In Jesus’s parable, He focused on love without ignoring sin. He continued, 

“And the son said to him, ‘Father, I have sinned against heaven and before you. I am no longer worthy to be called your son.’ But the father said to his servants, ‘Bring quickly the best robe, and put it on him, and put a ring on his hand, and shoes on his feet. And bring the fattened calf and kill it and let us eat and celebrate. For this my son was dead, and is alive again; he was lost, and is found.’ And they began to celebrate.” (Luke 15:21–24 ESV

The father’s love unraveled the younger son’s plan. He dropped the hired servant scheme and faced whatever consequences his loving father willed. And his father willed a glorious celebration! 

Exasperating Grace 

Though one son surrendered, this father had yet another son to face. Isn’t that the way of parenting sometimes? The parable says,

“Now his older son was in the field, and as he came and drew near to the house, he heard music and dancing. And he called one of the servants and asked what these things meant. And he said to him, ‘Your brother has come, and your father has killed the fattened calf, because he has received him back safe and sound.’ But he was angry and refused to go in. His father came out and entreated him.” (Luke 15:25–28 ESV

We love to speak fondly of grace, how much we love it, need it—especially when we are its recipients. But when called to extend grace, well, that’s another thing entirely. Grace doesn’t always feel amazing. Sometimes it’s downright exasperating. It’s more than enough to get on a Pharisee’s nerves. For the second time in the same day, the father bore the humiliation of dealing with a son’s shameful behavior. This time, it was the elder son. 

The father’s guests would have seen this son’s adult tantrum outside the home as a grave insult to his dad. The father had every right to discipline him sharply, but that would have deepened the divide between them. He could have ignored his son’s behavior and waited to deal with him until after his guests left, but that would have enabled his older son to take greater liberties. 

Instead, the father left his guests in a public manner and tenderly pled with his son for genuine restoration. The older son professed to be the better son. After all, he had kept the law and wanted his reward. He couldn’t see how much he had in common with his younger brother. 

The older son made his case to his dad: “Look, these many years I have served you, and I never disobeyed your command, yet you never gave me a young goat, that I might celebrate with my friends. But when this son of yours came, who has devoured your property with prostitutes, you killed the fattened calf for him!” (15:29–30 ESV). 

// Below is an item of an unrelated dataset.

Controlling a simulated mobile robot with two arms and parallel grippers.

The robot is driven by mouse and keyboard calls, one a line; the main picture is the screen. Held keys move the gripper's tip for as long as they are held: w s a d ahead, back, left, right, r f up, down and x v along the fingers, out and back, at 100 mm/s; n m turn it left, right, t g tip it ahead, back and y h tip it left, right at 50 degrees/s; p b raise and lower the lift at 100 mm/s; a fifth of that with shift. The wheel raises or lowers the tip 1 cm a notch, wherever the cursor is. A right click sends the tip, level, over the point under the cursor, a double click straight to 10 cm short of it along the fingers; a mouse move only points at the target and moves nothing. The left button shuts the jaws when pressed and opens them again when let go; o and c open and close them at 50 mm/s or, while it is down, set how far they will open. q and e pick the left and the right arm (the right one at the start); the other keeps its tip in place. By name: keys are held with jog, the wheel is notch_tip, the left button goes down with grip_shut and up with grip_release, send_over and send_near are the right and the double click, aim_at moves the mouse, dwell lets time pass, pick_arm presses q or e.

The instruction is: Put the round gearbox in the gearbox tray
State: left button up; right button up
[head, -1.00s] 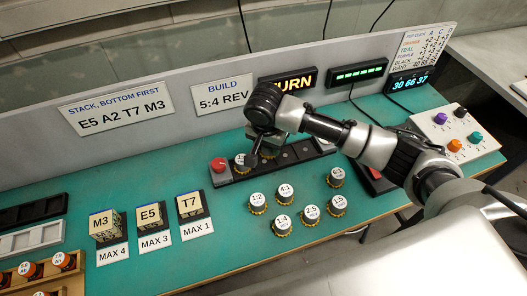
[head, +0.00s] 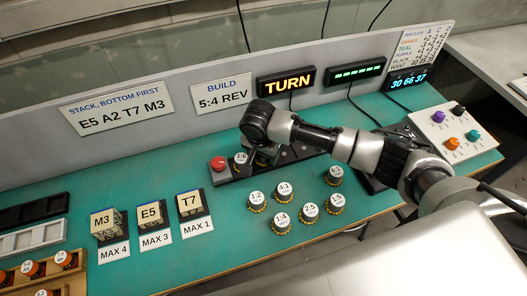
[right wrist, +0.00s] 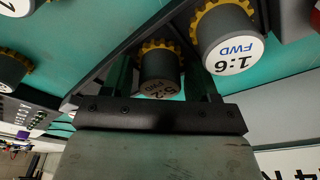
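The gearbox tray (head: 222,180) is a dark strip of slots at the foot of the grey wall. A round gearbox marked 1:6 (head: 240,158) stands in it near the left end. My right gripper (head: 263,160) is low over the tray beside it. In the right wrist view a round gearbox marked 5:2 (right wrist: 160,72), dark with a yellow toothed rim, lies between my two fingers. The 1:6 gearbox (right wrist: 232,45) is close to its right. Whether the fingers press on the 5:2 gearbox or stand slightly apart is unclear. My left gripper is not in view.
Several round gearboxes stand loose on the green bench, including 1:2 (head: 257,201), 4:1 (head: 284,191) and 1:5 (head: 336,203). A red button (head: 218,163) sits at the tray's left end. Lettered blocks (head: 150,214) stand left. A knob panel (head: 452,135) stands right.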

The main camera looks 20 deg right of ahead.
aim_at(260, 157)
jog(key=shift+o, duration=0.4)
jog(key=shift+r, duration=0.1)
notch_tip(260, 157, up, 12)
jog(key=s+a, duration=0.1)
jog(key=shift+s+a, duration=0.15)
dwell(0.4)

“I have served you, and I never disobeyed your command.” Really? Never? This is reminiscent of the rich ruler who told Jesus, “All these [laws] I have kept from my youth” (Luke 18:21 ESV). The older son, even if he managed perfect obedience at home, failed in his duty to the family. He had a duty to find the younger son and bring him home.1

Thus, the older son’s loyalty claim was bogus. He didn’t even address his father by name. He also referred to his brother as “this son of yours.” That doesn’t sound like loyalty. For this older son, fulfilling his duty meant keeping a list of sins he didn’t commit, and he failed to see the proactive obligations he owed his father because those actions required love. He failed to be faithful because he failed to love. “You never gave me a young goat, that I might celebrate with my friends” infers that the father gave him nothing—ever. In truth, his father had divided the inheritance when the younger son had left, and the older son also received his share (Luke 15:12). 

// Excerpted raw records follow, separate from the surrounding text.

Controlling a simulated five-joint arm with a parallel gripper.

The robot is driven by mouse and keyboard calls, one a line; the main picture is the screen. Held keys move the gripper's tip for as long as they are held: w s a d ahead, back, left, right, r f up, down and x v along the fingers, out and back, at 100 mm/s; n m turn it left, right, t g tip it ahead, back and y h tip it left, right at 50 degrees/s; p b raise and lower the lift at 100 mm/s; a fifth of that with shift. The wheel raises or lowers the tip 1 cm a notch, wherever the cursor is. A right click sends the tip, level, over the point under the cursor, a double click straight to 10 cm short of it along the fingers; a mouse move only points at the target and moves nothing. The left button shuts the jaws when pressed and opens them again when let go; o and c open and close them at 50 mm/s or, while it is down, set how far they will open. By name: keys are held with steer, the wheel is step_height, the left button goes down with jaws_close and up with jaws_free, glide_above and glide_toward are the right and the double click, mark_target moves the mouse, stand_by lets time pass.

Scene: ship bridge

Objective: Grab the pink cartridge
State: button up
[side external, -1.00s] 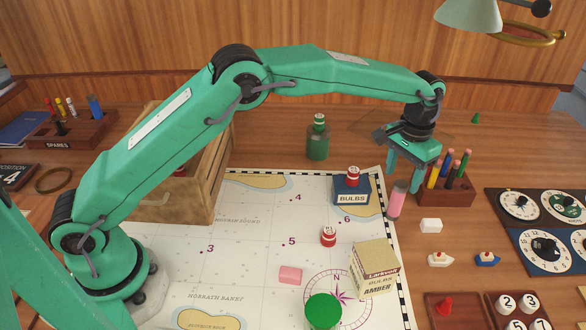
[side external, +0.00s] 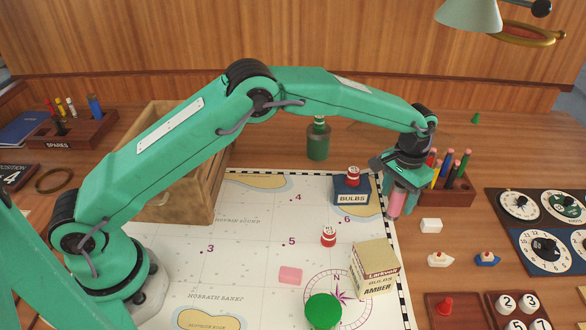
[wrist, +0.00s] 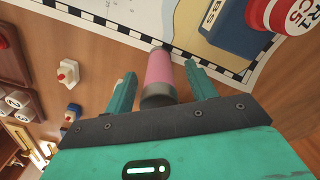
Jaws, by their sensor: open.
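The pink cartridge (side external: 396,203) stands upright at the right edge of the chart, with a grey metal end. In the wrist view the pink cartridge (wrist: 159,74) lies between the two green fingers of my gripper (wrist: 163,90). The fingers are open, with a gap visible on each side of the cartridge. In the side view my gripper (side external: 396,196) is lowered over the cartridge, and its fingers partly hide it.
A pencil rack (side external: 452,192) stands close to the right of my gripper. The blue BULBS box (side external: 351,190) with a red-and-white cap is close on the left. A white block (side external: 431,226) and the amber bulbs carton (side external: 375,268) are nearer the front.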

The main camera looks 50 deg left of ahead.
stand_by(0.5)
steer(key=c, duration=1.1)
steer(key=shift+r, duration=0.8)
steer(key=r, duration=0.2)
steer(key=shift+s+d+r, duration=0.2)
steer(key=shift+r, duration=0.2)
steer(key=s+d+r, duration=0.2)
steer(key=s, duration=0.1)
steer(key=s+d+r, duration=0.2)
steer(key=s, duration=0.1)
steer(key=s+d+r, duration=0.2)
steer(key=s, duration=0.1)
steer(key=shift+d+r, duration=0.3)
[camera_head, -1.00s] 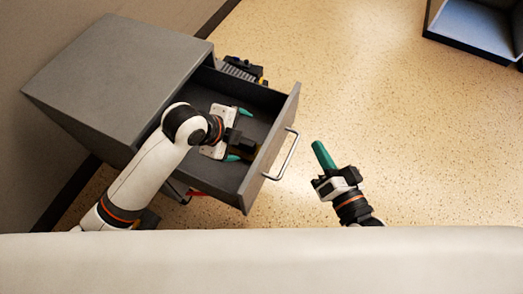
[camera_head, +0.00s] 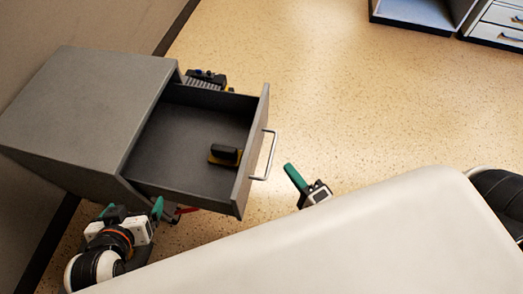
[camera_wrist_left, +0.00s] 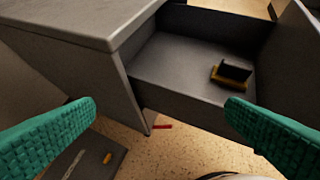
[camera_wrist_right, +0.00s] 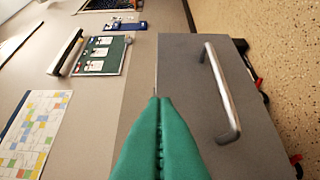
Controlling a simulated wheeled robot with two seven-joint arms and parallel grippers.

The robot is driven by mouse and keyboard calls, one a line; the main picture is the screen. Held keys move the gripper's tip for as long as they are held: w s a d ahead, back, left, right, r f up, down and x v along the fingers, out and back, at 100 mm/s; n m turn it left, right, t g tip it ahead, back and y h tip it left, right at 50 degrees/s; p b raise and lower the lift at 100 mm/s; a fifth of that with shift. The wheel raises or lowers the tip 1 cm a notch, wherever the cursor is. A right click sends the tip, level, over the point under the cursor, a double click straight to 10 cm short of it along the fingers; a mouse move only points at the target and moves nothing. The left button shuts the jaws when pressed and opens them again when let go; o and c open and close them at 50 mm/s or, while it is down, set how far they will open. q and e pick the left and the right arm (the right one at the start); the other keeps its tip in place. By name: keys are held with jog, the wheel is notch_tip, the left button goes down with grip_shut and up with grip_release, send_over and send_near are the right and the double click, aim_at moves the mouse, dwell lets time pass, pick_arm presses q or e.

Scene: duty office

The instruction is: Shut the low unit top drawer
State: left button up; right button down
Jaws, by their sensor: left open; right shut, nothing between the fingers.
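The grey low unit (camera_head: 85,105) stands at the left in the head view. Its top drawer (camera_head: 185,125) is pulled out, with a silver bar handle (camera_head: 268,156) on its front. A black and yellow object (camera_head: 224,155) lies inside on the drawer floor; it also shows in the left wrist view (camera_wrist_left: 232,75). My left gripper (camera_head: 132,210) is open and empty, outside the drawer beside its near side wall. My right gripper (camera_head: 293,178) is shut and empty, in front of the drawer front, apart from the handle. The handle also shows in the right wrist view (camera_wrist_right: 222,92).
A black and yellow item (camera_head: 207,79) is seen beyond the drawer's far side. A red item (camera_wrist_left: 162,127) shows low beside the unit. A cabinet with white drawers (camera_head: 495,30) stands at the far right. Speckled floor (camera_head: 330,90) is clear in front of the drawer.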

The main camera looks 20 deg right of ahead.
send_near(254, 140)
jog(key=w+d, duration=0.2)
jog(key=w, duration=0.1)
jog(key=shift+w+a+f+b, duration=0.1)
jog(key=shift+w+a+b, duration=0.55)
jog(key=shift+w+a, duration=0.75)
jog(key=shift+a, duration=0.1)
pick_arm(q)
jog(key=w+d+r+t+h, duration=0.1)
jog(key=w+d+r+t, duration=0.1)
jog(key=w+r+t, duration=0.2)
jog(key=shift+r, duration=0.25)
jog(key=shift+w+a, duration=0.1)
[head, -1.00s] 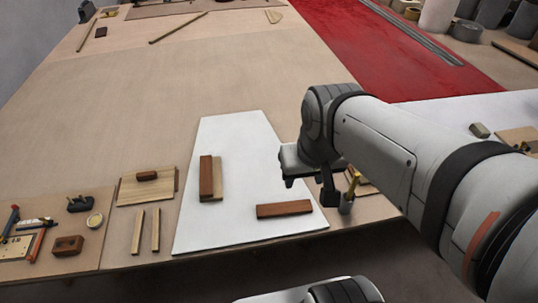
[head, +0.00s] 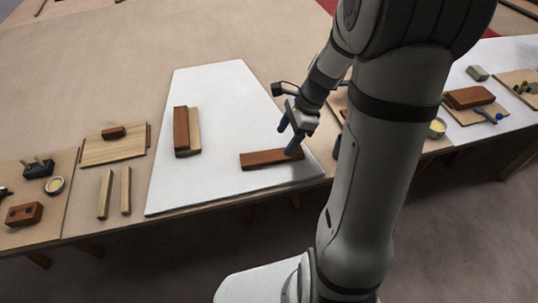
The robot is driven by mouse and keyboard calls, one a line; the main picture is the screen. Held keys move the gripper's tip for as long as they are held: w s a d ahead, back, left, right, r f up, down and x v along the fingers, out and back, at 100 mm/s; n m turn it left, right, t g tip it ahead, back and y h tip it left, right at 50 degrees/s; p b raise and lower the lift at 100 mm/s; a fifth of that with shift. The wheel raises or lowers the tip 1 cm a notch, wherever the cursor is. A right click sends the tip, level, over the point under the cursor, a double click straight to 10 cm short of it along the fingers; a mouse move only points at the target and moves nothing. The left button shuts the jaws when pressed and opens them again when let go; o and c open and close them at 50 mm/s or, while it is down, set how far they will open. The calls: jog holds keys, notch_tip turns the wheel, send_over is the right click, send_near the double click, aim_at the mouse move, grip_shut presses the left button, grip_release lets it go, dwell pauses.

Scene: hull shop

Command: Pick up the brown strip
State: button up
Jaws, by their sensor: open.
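A brown strip (head: 262,159) lies flat on the white board (head: 225,95), near its front edge. A second brown strip (head: 181,130) lies further left on the board, against a pale wooden strip (head: 195,131). My gripper (head: 289,137) is open, with blue fingers pointing down at the right end of the front strip. One finger overlaps that end in the picture; the other appears behind it. I cannot tell whether either touches the strip. The gripper holds nothing.
Two pale sticks (head: 115,193) and a pale board with a small brown block (head: 113,133) lie to the left. A black tool (head: 38,169) and a tin (head: 55,185) are further left. The back of the white board is clear.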

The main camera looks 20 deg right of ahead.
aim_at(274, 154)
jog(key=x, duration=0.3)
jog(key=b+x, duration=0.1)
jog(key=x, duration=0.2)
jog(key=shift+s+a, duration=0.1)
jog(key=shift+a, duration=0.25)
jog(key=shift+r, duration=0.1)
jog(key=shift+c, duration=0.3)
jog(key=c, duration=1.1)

When the sins of those we love (like an adult child) make us angry—and understandably so—we should acknowledge our need for a Savior instead of pointing to a false record of sinless perfection. Otherwise, we can be more like the older son than we realize. Jesus’ response to this attitude is, “Son, you are always with me, and all that is mine is yours. It was fitting to celebrate and be glad, for this your brother was dead, and is alive; he was lost, and is found” (15:31–32 ESV). 

Empowering Grace 

This father absorbed tremendous pain and suffering to love these two men, his sons, for years. If you’ve ever walked with someone through suffering, this question inevitably comes up: How do you endure? Days after my husband died, I placed 2 Corinthians 12:9 on my bedroom wall, where I’d see it each morning. It reads, “[Jesus] said to me, ‘My grace is sufficient for you, for my power is made perfect in weakness.’ Therefore I will boast all the more gladly of my weaknesses, so that the power of Christ may rest upon me.” This was my reminder to get out of bed—because some days I didn’t feel like it. In reading that verse day after day, it became apparent that grace was not only unmerited salvation. Grace was also an unmerited power, given by God, to enable us to endure suffering. 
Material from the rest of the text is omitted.